A novela foi longa e tortuosa, mas não teve consequências práticas — o segundo ouro português não chegou a ser o primeiro de Macau. Ainda assim, podia ter atrapalhado a preparação para o grande dia. Enquanto o treinador José Pedrosa tentava resolver todo o imbróglio em Lisboa, a atleta treinava nas montanhas de Boulder, nos Estados Unidos. Ou seja, os treinos eram feitos por… telefone.

Mesmo com toda a novela que antecedeu os Jogos, Rosa Mota era o grande alvo a abater pelas atletas inscritas para a maratona. E o treinador assistia a tudo de camarote — quase literalmente. É que, meses antes dos Jogos Olímpicos, uma estação televisiva coreana tinha estado no Porto e fazer uma reportagem com Rosa Mota. No final, quis pagar à atleta — que não o aceitou. Em contrapartida, atirou que o melhor presente era levarem o técnico no carro dos repórteres durante a maratona. E assim foi. Tal como, na altura, contou ao jornal A Bola, José Pedrosa foi acreditado como jornalista e acompanhou a prova no carro da estação coreana, podendo ver a sua atleta de perto em vários momentos da prova.

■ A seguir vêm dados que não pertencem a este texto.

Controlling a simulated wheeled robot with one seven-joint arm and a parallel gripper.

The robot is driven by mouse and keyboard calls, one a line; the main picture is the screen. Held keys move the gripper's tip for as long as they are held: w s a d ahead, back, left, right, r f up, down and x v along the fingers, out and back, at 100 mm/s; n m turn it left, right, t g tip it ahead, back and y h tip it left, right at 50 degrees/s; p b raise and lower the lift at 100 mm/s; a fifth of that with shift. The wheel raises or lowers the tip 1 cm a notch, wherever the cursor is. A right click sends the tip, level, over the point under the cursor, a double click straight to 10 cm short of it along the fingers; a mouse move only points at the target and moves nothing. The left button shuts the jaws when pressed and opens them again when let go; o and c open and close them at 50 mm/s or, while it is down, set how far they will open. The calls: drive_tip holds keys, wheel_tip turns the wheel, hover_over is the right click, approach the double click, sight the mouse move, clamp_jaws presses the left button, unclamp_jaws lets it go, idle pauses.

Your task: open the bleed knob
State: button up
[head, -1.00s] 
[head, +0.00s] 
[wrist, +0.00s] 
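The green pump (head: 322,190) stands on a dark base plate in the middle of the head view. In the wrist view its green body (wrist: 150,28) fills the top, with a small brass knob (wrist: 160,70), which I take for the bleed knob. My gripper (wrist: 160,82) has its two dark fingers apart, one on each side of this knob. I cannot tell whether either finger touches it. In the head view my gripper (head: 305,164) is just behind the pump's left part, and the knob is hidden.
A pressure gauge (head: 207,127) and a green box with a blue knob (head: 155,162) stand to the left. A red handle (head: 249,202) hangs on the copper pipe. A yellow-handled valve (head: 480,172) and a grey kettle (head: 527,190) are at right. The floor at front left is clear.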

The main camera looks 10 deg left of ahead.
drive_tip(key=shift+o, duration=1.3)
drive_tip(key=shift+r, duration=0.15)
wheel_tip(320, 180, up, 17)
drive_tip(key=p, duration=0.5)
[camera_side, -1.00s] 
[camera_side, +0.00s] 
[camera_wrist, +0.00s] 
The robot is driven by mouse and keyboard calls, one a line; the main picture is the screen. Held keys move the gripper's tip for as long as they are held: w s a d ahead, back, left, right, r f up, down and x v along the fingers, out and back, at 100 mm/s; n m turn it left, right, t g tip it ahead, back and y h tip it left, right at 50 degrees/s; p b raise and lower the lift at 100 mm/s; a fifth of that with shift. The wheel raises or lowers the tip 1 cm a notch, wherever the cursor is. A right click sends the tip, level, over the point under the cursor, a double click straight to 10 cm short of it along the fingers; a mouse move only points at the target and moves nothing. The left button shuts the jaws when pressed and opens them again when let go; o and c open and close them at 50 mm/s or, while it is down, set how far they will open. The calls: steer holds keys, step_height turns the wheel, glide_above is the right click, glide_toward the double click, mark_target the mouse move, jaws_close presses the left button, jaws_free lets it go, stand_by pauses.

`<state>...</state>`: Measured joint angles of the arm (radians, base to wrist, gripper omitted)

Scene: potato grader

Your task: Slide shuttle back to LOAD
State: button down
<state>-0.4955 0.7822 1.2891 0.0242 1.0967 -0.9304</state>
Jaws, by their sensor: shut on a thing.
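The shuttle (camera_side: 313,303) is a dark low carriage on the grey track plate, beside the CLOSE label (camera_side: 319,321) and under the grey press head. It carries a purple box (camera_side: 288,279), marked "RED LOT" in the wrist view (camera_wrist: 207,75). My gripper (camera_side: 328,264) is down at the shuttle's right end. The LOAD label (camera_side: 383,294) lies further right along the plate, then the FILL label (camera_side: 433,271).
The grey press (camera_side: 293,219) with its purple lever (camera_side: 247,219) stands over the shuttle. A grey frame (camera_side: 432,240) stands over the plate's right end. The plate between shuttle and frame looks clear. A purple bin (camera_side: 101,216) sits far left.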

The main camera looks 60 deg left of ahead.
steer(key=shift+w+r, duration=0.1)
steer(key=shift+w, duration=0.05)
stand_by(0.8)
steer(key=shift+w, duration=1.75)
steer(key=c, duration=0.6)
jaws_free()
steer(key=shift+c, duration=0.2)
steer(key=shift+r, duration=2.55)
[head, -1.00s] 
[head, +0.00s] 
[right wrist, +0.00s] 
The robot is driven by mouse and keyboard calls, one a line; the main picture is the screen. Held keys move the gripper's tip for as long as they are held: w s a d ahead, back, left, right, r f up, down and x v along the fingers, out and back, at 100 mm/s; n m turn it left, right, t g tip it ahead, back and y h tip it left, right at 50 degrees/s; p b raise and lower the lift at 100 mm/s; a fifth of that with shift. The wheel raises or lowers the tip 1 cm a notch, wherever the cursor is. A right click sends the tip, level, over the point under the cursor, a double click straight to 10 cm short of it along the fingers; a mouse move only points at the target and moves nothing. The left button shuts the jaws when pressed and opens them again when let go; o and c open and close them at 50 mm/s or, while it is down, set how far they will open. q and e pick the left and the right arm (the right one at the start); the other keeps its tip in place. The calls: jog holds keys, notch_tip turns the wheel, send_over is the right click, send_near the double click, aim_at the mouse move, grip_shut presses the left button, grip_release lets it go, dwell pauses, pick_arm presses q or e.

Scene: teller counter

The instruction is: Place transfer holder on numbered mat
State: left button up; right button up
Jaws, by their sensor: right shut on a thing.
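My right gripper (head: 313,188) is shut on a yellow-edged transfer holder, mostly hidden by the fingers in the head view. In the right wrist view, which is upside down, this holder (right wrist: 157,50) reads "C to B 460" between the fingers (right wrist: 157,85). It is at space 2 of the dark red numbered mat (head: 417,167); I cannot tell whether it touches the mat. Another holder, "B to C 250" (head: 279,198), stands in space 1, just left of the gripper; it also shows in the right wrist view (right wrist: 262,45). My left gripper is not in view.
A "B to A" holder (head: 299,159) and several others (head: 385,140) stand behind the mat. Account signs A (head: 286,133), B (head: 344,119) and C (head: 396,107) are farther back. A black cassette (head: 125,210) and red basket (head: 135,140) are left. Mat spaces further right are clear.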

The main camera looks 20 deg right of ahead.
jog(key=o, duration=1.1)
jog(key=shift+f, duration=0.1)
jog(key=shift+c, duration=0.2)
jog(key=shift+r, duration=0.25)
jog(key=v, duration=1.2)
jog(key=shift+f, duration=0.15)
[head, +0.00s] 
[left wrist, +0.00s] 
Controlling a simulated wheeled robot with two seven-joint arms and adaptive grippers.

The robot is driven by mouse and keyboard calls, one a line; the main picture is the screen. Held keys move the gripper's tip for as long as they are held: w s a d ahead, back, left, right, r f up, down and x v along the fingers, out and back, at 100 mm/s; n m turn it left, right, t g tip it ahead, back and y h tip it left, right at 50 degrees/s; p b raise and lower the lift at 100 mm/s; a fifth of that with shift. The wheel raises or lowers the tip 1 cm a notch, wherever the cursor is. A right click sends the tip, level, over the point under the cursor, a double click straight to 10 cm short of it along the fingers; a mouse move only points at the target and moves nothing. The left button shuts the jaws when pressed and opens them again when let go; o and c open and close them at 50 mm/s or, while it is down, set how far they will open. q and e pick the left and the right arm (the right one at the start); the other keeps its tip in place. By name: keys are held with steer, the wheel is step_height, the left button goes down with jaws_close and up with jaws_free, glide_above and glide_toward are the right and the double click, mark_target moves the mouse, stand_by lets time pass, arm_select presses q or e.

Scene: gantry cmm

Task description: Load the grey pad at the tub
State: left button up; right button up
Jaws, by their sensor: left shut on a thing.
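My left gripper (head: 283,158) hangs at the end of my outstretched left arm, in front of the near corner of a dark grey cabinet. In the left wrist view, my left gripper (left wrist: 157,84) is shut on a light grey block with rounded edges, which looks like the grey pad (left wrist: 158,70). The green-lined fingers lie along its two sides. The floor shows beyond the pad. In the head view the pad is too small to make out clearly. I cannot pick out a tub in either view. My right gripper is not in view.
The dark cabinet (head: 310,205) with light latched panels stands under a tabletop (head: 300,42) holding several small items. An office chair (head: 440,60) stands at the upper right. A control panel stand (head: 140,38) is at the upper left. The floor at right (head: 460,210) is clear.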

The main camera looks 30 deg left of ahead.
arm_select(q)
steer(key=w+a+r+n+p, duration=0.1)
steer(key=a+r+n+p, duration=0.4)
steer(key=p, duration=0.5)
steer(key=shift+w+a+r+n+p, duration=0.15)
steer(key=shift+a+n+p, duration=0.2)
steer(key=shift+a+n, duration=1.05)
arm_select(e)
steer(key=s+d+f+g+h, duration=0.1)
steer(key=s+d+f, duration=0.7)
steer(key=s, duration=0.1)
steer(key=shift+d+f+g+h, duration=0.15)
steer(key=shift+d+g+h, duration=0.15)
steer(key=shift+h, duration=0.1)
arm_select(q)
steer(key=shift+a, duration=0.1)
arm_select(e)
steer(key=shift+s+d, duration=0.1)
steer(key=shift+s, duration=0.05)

Não era ali que estava — e sim na berma — quando lhe gritou para o ouro olímpico. O grito que, finalmente, desatou o nó da prova. É que, ao contrário da maratona de 1984, em Los Angeles (a tal que terminou com o bronze de Rosa Mota), em que a vencedora Joan Benoit correu isolada desde o primeiro quarto de hora da prova, em Seul ainda eram 12 as candidatas ao quilómetro 25. O grupo de líderes foi caindo mas, mesmo assim, foi preciso o sprint final de Rosa Mota.

Lisa Martin chegou em segundo lugar, com as pernas trémulas, acabando mesmo por cair no chão — sendo levantada pela atleta portuguesa.

Rosa Mota correu para a zona da bancada onde estava José Pedrosa e envolveu o treinador num abraço demorado. Só foi parada pelos juízes da prova, que não a deixaram dar a sonhada volta olímpica — como a prova decorreu no primeiro dia dos Jogos, os coreanos tinham receio de algum incidente que pudesse inviabilizar o recinto.

Rosa Mota viria a confessar depois que a volta de honra que não deu foi a grande mágoa que a prova lhe deixou. Não a deu, é certo, mas escreveu o seu nome na eternidade. Naquele dia, a “menina da Foz” passou a ser a “Rosinha do nosso contentamento”. Já passaram 30 anos.